Moneyweb reported recently that lawyers representing consumers facing home repossession have applauded a recent case in the Gauteng High Court which aims to block any lawyers who try to side-step court procedures by selling these homes for less than their market worth.
“The February 2022 ruling by Judge Fisher slapped down the practice of banks’ lawyers approaching judges in chambers in an attempt to circumvent the reserve (floor) price requirement.”
Rule 46A (and in particular Sub-rule 9 (d) and (e) thereof) imposes an obligation on the sheriff that; should the reserve price not have been met in a sale of execution, a report must be filed with the Court for the Judge to determine how the sale should proceed or whether the highest bidder’s offer should be accepted.

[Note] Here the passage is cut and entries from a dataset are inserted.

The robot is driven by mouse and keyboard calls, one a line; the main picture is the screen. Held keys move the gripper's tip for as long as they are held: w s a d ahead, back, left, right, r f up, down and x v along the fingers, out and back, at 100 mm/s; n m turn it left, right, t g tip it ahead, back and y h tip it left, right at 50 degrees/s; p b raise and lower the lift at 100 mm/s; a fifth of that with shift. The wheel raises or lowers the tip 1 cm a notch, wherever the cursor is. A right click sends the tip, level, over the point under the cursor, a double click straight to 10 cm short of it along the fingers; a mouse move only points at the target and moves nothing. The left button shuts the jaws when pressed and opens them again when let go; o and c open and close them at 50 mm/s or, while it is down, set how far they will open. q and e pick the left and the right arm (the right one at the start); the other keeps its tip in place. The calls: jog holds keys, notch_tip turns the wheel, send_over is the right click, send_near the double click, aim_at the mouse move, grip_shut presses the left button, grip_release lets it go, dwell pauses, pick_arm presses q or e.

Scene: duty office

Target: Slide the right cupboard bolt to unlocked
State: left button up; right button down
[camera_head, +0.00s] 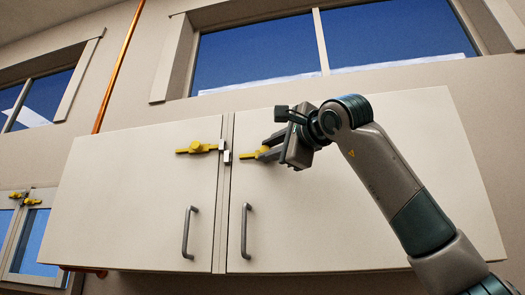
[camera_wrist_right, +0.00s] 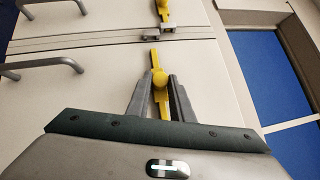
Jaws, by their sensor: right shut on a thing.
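The right cupboard bolt (camera_head: 246,156) is yellow and sits on the right door of the white wall cupboard (camera_head: 330,220). In the right wrist view the bolt (camera_wrist_right: 154,57) shows a bar with a round knob. Its tip is a short gap away from the small metal catch (camera_wrist_right: 151,35) at the door seam; this catch also shows in the head view (camera_head: 228,157). My right gripper (camera_head: 264,150) is shut on the bolt, with one finger on each side of the knob, as the right wrist view also shows (camera_wrist_right: 160,88). My left gripper is not in view.
A second yellow bolt (camera_head: 195,148) is on the left door, its tip at its own catch (camera_head: 222,146). Two grey handles (camera_head: 189,232) (camera_head: 246,231) stand out from the doors below. Windows (camera_head: 260,55) are above. A smaller cabinet (camera_head: 22,235) is at far left.

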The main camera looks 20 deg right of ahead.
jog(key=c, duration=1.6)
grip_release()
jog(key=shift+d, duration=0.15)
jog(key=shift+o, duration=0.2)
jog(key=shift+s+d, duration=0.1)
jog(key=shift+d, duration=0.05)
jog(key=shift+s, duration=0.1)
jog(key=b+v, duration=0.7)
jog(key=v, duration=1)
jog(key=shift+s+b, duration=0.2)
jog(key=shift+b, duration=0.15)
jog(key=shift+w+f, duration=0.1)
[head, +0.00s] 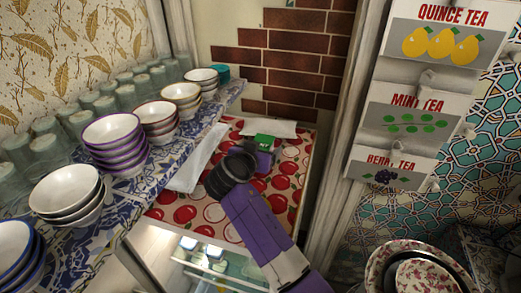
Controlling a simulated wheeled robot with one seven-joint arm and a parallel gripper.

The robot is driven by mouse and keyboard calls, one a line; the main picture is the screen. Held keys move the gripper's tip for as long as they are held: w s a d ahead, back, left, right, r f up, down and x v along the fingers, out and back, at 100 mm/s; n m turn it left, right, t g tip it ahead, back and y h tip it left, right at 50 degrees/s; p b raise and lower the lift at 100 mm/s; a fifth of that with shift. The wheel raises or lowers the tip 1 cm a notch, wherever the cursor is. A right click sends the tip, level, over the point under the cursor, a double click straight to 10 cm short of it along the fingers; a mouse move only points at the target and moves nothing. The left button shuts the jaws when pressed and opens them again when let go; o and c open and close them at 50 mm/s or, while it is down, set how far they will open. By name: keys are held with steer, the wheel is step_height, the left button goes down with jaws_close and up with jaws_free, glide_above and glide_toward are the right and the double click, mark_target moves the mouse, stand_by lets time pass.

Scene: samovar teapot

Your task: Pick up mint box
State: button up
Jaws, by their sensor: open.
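A small green box (264,139), which looks like the mint box, sits at the far part of the red-and-white patterned cloth (184,213). Its lower part is hidden by my gripper. My purple and black gripper (263,149) is open right at the near side of the box. I cannot tell whether the fingers are around it or touching it. A sign with the words MINT TEA (415,118) and green leaves hangs on the right.
Stacked bowls (113,140) and several glasses (45,145) line the blue patterned shelf (113,215) at left. White cloths (270,128) lie behind and left of the box. A brick wall (300,60) closes the back, and a white post (335,120) stands at right. Flowered dishes (385,262) are at lower right.

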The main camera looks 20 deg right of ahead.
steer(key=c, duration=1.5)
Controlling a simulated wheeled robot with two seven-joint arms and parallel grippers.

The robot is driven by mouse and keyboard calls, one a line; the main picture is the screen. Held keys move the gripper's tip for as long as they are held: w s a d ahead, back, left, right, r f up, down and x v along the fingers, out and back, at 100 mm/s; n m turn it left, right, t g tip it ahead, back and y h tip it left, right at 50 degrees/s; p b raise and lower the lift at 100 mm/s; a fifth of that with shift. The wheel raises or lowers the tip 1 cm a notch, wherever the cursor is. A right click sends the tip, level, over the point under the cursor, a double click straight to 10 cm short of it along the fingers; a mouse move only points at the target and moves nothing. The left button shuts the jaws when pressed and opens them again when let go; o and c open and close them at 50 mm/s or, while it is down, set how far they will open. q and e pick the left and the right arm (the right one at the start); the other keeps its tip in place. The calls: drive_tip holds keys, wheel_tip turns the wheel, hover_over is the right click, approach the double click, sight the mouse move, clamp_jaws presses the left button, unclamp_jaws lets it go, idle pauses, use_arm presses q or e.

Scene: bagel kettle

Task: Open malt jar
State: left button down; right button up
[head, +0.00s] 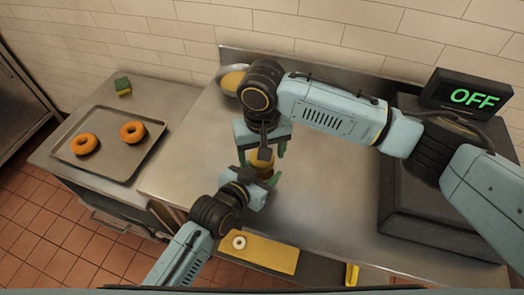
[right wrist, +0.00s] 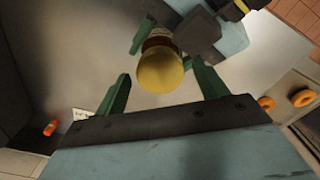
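The malt jar (head: 262,161) stands over the steel counter, mostly hidden by both grippers in the head view. In the right wrist view its round yellow lid (right wrist: 160,72) faces my camera, with a brown body and pale label behind it. My right gripper (head: 261,153) is open above the jar. Its two green fingers are spread on either side of the lid, with gaps to both. My left gripper (head: 262,172) reaches in from the front, low at the jar. Its fingers flank the jar's body and appear closed on it; the contact is partly hidden.
A bowl with yellow contents (head: 232,80) sits behind my right arm. A yellow board (head: 262,255) with a pale ring (head: 239,242) lies at the front edge. A tray (head: 100,163) with two bagels and a sponge (head: 122,87) are left. An "OFF" display (head: 470,96) is right.

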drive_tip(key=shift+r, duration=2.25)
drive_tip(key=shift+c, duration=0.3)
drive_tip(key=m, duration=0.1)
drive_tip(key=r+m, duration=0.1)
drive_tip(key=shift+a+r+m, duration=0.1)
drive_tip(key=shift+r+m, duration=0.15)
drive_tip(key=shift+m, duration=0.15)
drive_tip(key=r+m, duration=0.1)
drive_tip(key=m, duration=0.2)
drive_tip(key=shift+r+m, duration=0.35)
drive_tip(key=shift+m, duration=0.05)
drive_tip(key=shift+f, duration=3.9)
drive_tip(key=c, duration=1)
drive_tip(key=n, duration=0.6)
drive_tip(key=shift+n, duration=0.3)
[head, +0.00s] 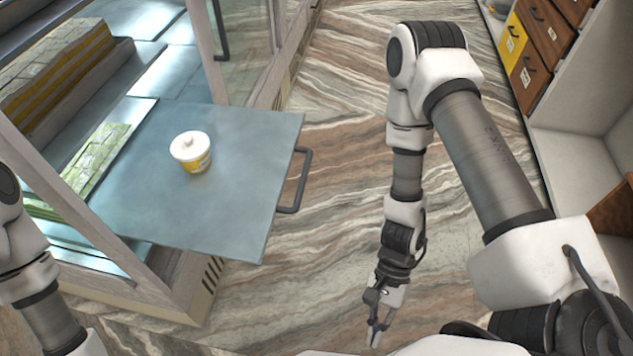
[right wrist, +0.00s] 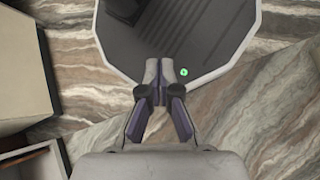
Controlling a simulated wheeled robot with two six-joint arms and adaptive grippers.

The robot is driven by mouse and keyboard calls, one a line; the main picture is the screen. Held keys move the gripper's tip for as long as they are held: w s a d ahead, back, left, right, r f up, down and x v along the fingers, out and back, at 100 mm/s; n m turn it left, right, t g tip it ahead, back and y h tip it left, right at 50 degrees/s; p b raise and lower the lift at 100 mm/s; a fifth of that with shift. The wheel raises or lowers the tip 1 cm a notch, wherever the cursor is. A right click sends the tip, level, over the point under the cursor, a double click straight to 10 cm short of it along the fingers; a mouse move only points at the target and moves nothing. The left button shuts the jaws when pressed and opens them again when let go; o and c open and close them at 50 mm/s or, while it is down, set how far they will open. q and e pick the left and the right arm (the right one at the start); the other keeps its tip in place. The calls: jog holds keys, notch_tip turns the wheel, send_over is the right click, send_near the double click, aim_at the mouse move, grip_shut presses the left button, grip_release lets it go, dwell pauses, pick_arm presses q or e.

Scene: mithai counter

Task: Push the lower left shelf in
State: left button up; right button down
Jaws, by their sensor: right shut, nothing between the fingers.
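The lower left shelf (head: 235,205) is a flat blue-grey panel that sticks out of the display counter over the floor. A dark handle (head: 303,180) is on its outer right edge.
The counter's wooden frame post (head: 75,205) stands beside the shelf's left side. Green sweets (head: 100,160) lie inside the counter. Wooden drawers (head: 545,45) stand at the upper right. Open marbled floor (head: 335,110) lies between the shelf and my right arm.

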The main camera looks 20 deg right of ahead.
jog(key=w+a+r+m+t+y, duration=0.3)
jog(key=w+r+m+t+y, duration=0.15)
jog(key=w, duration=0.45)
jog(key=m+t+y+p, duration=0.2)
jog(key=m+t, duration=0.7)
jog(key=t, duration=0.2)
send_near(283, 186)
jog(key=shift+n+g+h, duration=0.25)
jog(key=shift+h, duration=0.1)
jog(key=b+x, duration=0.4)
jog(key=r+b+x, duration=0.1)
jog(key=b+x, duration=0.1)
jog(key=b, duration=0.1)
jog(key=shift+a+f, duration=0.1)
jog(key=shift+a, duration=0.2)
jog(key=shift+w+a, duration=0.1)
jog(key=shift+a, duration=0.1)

It seemed, however, to fall short of curing the ‘evil’ it sought to stop – and merely imposed an additional mechanical step for a creditor to take before selling the property without a reserve price.
It may argued that the rule is open to interpretation in that is easily foreseeable that this process may be misused resulting in perceived injustices against property owners. The process of approaching a Judge in chambers might be done without knowledge to the property owner – with the result that a decision by a Judge cannot take all the relevant factors into consideration, especially that of the property owner.
The judgment is a welcome and necessary development taking into consideration Rule 46A was introduced with the intention to protect property owners despite being indebted by imposing judicial oversight in this process. The Judgment further gives clarity in respect of the process that needs to be followed and the requirements that needs to be met by creditors before approaching a Court.
The judgment will introduce an additional opportunity to property owners to have their say before their property is sold without a reserve price and thereby ensure that their assets keep their real value, even in a sale of execution.